* Collected data
┄┄┄┄┄┄

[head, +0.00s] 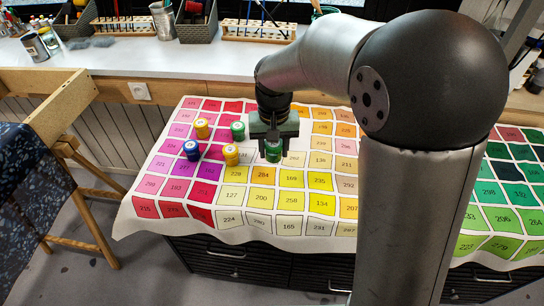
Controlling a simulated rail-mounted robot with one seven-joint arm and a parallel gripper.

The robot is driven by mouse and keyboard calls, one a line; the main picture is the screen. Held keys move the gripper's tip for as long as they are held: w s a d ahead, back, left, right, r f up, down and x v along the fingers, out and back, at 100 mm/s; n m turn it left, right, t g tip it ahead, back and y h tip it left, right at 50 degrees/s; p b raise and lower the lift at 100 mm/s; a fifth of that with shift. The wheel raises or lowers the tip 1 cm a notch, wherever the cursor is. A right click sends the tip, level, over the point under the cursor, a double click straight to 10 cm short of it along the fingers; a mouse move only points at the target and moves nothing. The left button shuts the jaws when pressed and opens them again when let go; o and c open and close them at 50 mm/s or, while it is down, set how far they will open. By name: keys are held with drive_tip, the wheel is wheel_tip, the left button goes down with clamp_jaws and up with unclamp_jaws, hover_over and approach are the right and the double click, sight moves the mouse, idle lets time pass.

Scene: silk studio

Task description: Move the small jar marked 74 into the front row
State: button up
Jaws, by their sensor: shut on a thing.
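My gripper (273,140) points down over the cloth and is shut on a small green jar (273,156). The held jar is low over the pale squares; I cannot tell whether it touches the cloth. Another green jar (238,131) stands to the left of my gripper. Two yellow jars stand farther left, one at the back (201,128) and one in front (231,155). A blue jar (192,151) stands left of the front yellow one. The numbers on the jar lids are too small to read.
The cloth of numbered colour squares (258,222) covers a dark drawer cabinet (235,262). Its front squares are clear of jars. A white counter (150,58) with brush racks and pots runs behind.

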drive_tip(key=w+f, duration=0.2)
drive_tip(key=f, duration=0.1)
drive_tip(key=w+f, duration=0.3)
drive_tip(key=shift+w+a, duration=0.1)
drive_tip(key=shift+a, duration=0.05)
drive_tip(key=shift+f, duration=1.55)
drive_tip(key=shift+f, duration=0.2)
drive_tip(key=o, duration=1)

┄┄┄┄┄┄

* Exercise directions
Print, without alteration, the lines from the line with "Scene: silk studio" to the line with "State: button up". Include both of them, and omit every other line.

* Result below
Scene: silk studio

Task description: Move the small jar marked 74 into the front row
State: button up

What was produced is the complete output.